I'm not sure that enough biomass will survive the rapid climate change we are now sure to experience, especially given the ongoing disaster of the 2010's. It may be that the most available sources of biomass will be massive outbreaks of problematic seaweeds such as those recently observed in Florida or the very unfortunate oubreak of microcystin containing algae in Lake Erie last year.

This is poor pickings, but it may be all future generations will have. I suspect that future generations will be required to turn to the oceans, assuming they survive in some viable form, since, for just one example, much of the terrestrial phosphorous will have been depleted.
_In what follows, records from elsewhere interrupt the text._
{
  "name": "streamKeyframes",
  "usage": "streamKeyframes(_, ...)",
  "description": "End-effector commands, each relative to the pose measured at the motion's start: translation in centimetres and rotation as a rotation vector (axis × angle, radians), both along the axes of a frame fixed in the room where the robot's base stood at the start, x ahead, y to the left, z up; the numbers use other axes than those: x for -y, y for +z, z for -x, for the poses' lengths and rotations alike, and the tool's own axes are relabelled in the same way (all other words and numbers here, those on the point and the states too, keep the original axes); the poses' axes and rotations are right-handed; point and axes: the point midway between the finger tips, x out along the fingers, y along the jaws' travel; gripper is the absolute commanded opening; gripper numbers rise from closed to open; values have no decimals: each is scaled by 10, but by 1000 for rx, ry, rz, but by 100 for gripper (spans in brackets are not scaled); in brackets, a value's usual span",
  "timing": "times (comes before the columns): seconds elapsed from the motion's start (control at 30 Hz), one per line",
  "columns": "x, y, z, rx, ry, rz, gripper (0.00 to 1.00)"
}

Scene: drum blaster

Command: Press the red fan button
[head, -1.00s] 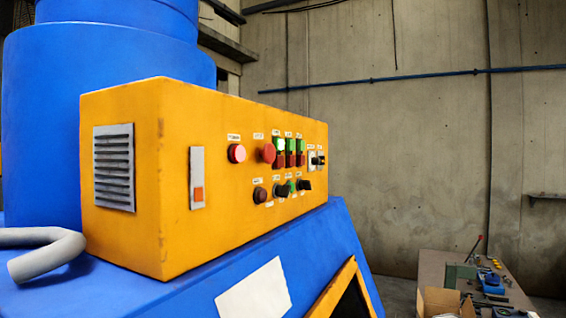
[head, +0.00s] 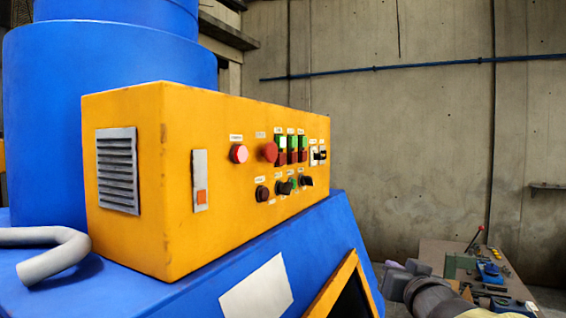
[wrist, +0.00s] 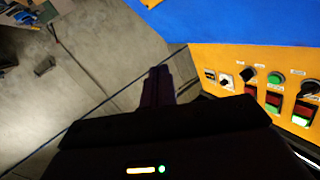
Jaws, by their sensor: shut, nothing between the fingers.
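A yellow control box (head: 225,215) carries several red buttons. A lit red button (head: 238,154) and a red mushroom button (head: 270,152) sit left of several green-over-red button pairs (head: 292,150). The labels are too small to read, so I cannot tell which red one is the fan button. In the wrist view, a red button (wrist: 303,108) shows in a pair at the right edge. My gripper (wrist: 159,76) is shut and empty, pointing past the panel toward the floor, apart from the buttons. In the head view, my gripper (head: 396,276) is low right of the box.
Black knobs (head: 285,188) sit below the button pairs. The box stands on a blue machine body (head: 110,295) with a grey bent pipe (head: 55,255) at left. A cluttered workbench (head: 440,248) stands at the lower right. The space right of the panel is open.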

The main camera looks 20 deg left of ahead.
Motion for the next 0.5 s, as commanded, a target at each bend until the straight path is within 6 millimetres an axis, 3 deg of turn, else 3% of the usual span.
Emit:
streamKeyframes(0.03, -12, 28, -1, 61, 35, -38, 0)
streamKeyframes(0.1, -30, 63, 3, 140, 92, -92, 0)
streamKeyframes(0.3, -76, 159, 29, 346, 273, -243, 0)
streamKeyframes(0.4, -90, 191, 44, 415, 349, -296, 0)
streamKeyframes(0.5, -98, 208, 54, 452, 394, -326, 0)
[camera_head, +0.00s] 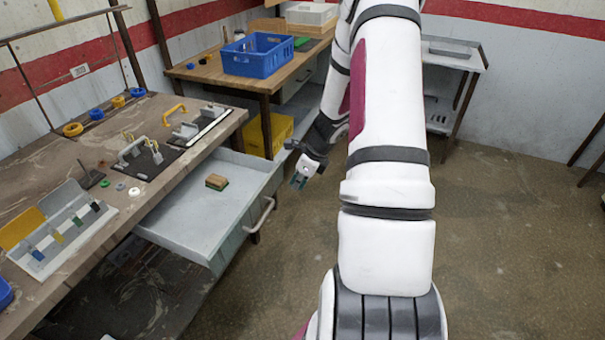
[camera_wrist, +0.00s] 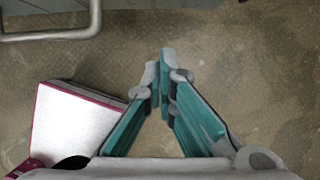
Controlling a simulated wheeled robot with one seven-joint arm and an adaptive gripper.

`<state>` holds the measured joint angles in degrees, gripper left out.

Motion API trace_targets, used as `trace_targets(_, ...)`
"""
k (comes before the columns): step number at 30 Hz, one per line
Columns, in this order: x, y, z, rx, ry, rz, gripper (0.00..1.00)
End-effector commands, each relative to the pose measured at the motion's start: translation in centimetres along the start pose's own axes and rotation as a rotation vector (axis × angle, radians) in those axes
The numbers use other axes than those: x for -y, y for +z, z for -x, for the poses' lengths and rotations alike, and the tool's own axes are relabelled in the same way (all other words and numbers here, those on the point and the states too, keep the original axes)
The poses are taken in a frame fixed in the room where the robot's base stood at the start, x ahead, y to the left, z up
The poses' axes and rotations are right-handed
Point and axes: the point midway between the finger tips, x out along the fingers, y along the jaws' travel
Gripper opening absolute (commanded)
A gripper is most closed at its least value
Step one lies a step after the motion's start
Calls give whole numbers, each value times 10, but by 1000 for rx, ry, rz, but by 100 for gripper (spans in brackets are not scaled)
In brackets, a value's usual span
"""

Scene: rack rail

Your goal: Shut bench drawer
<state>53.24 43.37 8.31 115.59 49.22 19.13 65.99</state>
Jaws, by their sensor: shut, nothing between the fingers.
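The bench drawer (camera_head: 208,208) is pulled out from the left workbench (camera_head: 150,170). It is a pale grey tray with a sponge-like block (camera_head: 216,182) in it, tan on top and green below. Its bar handle (camera_head: 262,215) is on the front face, and a bar handle (camera_wrist: 60,36) also shows at the top left of the wrist view. My gripper (camera_head: 299,182) hangs to the right of the drawer front, apart from the handle. In the wrist view the teal fingers (camera_wrist: 163,85) meet at their tips with nothing between them.
The bench top holds a key-like tag rack (camera_head: 65,232), a black plate with a fixture (camera_head: 145,158), and blue and yellow rings. A second bench behind bears a blue crate (camera_head: 257,55). A yellow bin (camera_head: 270,135) stands below it. The floor at right is clear.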

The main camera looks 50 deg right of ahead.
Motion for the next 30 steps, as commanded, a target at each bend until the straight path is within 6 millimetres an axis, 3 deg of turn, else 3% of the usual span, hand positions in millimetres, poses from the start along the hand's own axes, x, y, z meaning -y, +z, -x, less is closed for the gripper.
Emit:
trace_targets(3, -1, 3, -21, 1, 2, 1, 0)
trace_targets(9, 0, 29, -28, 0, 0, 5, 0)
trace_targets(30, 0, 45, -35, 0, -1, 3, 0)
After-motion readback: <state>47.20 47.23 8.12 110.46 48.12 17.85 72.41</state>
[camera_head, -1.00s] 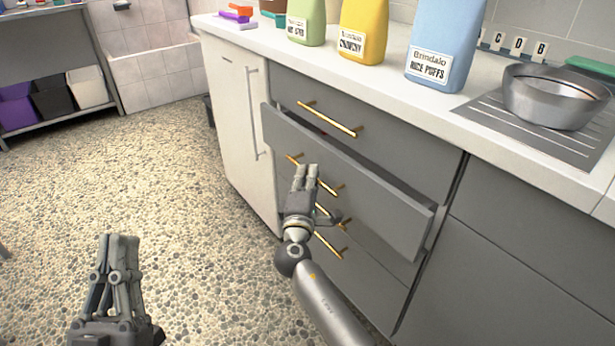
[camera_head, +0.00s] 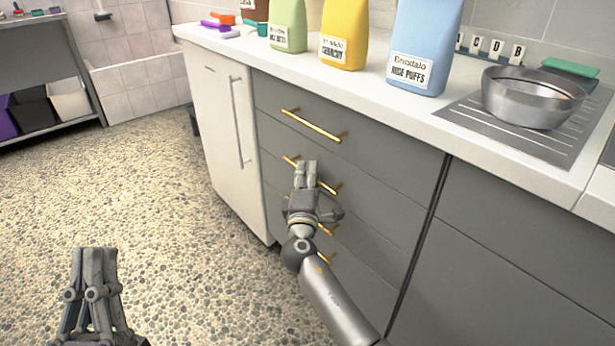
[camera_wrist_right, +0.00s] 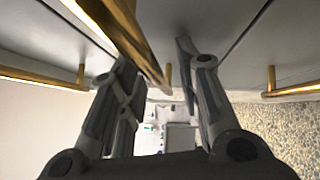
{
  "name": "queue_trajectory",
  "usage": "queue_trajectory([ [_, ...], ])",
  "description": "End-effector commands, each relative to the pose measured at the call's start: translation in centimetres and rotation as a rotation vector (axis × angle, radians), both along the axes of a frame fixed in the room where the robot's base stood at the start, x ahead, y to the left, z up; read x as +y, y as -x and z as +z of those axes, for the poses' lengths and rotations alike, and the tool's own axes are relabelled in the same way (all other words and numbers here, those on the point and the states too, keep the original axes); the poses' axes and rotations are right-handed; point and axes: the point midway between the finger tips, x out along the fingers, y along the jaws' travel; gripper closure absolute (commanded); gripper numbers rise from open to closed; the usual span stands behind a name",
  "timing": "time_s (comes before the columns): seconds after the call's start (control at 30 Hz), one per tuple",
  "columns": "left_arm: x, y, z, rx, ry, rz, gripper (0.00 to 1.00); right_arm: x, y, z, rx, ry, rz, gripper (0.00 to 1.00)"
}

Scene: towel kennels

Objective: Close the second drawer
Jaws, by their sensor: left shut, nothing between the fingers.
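The second drawer (camera_head: 375,197) is in the grey cabinet in the head view, and its front looks flush with the drawers around it. Its gold handle (camera_head: 291,161) is partly hidden by my right gripper (camera_head: 306,172), which is at the drawer front. In the right wrist view the two fingers of the right gripper (camera_wrist_right: 160,85) stand apart. A gold handle (camera_wrist_right: 128,35) runs close by, toward the gap between them; I cannot tell whether they touch it. My left gripper (camera_head: 97,258) is shut and empty, low at the left over the floor.
The top drawer (camera_head: 370,140) is shut, and lower handles (camera_head: 325,258) show below. A white cupboard (camera_head: 215,120) adjoins on the left. The counter (camera_head: 400,105) holds several bags and a metal bowl (camera_head: 530,97). The pebbled floor (camera_head: 140,190) at left is open.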

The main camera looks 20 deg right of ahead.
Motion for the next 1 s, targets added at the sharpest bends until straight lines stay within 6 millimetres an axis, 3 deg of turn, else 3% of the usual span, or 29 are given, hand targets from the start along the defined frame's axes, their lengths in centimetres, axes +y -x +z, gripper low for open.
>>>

What will be required for the collection of this biomass, and for its use as feed for hydrothermal reformation to hydrogen and carbon oxides will be greenhouse gas free pumps and/or ships. Only nuclear powered pumps and nuclear powered ships can do this job with high carbon capture efficiency, and thus, the technology will require a different culture than the unfortunate one in which we live. This will fall to the future generations we have screwed beyond any semblance of ethical restraints, and they will have fewer resources, and be much more impoverished than we are, if they exist at all as a result of our blank stupidity.

We have proved to be criminally insane in our approach to the future, and one hopes enough knowledge will remain after us that they, the survivors of our stupidity, may have some hope of restoring the planet. It's a long shot now, and my general view of the future in which my own sons will live is increasingly dystopian, but I can hope I'm wrong.